|First of all, a thorough sweeping|
|Unhappy herb garden|
The climate of the City of Light is milder than it should be at this latitude (the same as Labrador). It’s semi-oceanic, the Atlantic being just 125 miles down the Seine River, so although Paris does have four seasons, plants can still over-winter outdoors. Occasionally I’ll fall in love with a climatically unsuitable plant, such as the luxuriant white Stephanotis floribunda that I planted in the ground, not knowing it was a semi-tropical jasmine from Madagascar. It froze to death in the harshest winter Paris had known in decades. But all in all, the survival rate among my perennials is good.
|Pierre de Ronsard|
All this needs tending when I arrive, but it’s there waiting faithfully in any season.
But for anything a bit more exotic, you need to cart yourself across town to Truffaut Nurseries. The trip entails two different Métro lines, but with a good book that goes by fast. The problem comes in bringing home the booty.

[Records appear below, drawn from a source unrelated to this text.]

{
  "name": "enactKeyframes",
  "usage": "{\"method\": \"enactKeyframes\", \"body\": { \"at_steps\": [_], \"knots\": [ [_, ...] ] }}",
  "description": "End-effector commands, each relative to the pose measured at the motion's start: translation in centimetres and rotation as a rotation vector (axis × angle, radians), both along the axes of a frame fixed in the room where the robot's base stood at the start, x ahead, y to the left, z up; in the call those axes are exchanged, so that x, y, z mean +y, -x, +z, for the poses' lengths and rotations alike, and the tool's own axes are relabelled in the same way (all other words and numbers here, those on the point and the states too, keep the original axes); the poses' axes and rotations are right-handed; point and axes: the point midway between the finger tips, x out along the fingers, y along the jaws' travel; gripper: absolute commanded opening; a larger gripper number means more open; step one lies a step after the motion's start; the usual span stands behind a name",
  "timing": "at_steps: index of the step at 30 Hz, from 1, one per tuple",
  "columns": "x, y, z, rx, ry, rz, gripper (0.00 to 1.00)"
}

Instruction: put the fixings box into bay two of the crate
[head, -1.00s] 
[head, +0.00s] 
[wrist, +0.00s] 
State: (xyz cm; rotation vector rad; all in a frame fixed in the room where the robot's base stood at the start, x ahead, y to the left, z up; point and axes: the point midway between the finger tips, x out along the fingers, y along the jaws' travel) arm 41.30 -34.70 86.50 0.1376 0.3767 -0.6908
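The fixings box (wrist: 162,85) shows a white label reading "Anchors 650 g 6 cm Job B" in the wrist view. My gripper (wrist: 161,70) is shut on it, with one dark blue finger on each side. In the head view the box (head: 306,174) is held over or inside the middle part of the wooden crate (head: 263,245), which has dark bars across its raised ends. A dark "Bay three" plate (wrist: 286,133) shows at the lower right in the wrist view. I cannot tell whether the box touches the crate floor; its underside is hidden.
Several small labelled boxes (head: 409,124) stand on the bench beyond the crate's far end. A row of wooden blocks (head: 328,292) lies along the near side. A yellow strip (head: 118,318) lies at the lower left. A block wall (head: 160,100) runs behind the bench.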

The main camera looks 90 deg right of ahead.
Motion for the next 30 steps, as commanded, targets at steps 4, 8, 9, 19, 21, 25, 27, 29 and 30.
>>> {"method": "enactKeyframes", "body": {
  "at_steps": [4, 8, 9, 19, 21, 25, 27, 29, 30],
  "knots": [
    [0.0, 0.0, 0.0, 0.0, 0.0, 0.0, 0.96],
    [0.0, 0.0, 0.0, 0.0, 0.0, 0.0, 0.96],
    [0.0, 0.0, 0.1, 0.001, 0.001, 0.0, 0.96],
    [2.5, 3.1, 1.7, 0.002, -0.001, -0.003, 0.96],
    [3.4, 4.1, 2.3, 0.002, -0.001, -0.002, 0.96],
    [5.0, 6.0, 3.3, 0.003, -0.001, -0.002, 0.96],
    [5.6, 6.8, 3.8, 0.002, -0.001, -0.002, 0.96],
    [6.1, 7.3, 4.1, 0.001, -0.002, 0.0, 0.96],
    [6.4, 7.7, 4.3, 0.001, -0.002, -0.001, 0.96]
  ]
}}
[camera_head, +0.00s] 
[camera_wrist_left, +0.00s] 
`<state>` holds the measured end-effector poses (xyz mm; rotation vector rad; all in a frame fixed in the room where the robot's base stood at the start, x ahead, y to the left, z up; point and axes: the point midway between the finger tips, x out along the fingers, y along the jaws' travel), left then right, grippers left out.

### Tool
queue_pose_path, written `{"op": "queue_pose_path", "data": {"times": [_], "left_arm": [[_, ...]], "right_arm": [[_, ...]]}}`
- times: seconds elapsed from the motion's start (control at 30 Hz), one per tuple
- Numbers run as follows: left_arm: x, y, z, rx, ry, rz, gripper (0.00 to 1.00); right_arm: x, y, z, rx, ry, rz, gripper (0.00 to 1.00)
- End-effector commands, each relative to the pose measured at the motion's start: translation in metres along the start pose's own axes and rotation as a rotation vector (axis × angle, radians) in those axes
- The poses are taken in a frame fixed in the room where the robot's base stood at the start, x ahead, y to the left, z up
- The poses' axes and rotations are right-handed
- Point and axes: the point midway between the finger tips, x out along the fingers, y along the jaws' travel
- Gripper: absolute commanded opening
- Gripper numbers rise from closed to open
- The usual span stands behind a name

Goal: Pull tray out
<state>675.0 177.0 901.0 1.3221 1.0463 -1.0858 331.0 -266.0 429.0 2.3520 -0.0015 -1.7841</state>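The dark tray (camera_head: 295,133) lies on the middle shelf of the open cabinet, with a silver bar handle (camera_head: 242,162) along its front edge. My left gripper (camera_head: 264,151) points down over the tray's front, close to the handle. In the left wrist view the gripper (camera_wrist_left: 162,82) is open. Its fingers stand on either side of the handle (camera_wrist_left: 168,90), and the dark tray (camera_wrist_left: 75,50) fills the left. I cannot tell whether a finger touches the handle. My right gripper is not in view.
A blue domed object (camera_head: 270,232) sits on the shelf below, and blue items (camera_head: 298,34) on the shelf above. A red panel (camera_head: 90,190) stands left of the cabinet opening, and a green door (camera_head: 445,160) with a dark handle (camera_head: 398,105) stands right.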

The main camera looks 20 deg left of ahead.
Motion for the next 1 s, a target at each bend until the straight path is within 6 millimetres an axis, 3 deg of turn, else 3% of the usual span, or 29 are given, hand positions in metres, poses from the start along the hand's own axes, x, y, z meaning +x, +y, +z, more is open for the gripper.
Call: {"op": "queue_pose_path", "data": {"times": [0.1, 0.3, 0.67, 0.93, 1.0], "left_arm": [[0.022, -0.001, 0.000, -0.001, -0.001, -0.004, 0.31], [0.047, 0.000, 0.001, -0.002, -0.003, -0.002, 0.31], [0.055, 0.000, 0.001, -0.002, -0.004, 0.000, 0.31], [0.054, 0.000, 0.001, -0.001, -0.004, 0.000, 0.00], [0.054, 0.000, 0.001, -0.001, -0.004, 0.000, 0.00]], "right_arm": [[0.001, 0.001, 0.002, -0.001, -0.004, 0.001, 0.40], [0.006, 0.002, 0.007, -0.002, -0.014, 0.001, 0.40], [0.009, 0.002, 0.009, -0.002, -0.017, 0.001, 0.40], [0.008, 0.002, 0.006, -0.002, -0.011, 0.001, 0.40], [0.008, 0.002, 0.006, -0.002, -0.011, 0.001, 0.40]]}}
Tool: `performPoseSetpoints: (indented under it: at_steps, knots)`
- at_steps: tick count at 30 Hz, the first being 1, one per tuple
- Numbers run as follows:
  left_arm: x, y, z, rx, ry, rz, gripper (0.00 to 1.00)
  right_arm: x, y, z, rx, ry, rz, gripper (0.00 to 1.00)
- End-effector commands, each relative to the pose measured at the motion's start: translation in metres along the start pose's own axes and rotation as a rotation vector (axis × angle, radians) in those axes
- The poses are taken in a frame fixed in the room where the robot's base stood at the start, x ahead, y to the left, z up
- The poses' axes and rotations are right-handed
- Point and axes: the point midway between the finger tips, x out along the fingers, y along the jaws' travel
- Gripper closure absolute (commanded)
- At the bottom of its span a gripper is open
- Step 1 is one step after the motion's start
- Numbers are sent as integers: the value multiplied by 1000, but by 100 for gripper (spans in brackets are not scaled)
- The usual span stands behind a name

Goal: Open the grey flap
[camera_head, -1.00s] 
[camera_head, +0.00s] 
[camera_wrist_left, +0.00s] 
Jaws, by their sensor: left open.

This time, I went there to buy some hostas for the Very Dark Place at the foot of the cherry laurel where a maidenhair fern seems to enjoy it, and also a blueberry bush to keep the blackberry company. Unfortunately for me, I’m rarely in Paris when the berries appear, but that may be one reason the merle chanteur has elected residence in our courtyard. One year he, or a relative, stole my cherry tomatoes just before they were ripe, leaving behind only the inedible green stem for me.
Juggling my purchases, I set off across the bridge toward the Métro station. Just then a free taxi pulled up and I flagged him down. It’s a fair distance to my house and the driver and I got to talking. Turns out he’s a gardener and was hoping, as I crossed in front of his cab, that I would motion to him. We traded gardening secrets, him telling me about stables near his house in the far suburbs where he goes for horse manure... and did I want any. (Strange things happen in Paris taxis!)
|Herb garden by the door|
|Thyme in flower|
And then there are the herbs that need to be replaced every year. Basil, of course - without which I wouldn’t know how to cook. And parsley, which is a bit of a finicky, whining plant, but again necessary for French cooking. Not to mention thyme, also a Mediterranean plant but less robust than its compatriot, rosemary. This year I’ve planted some chive in a bigger planter, hoping it’ll stay around or pop back up in the spring, like my chive does in Michigan. Same with the sage, but maybe I should have put it in a bigger pot if I want it to persevere.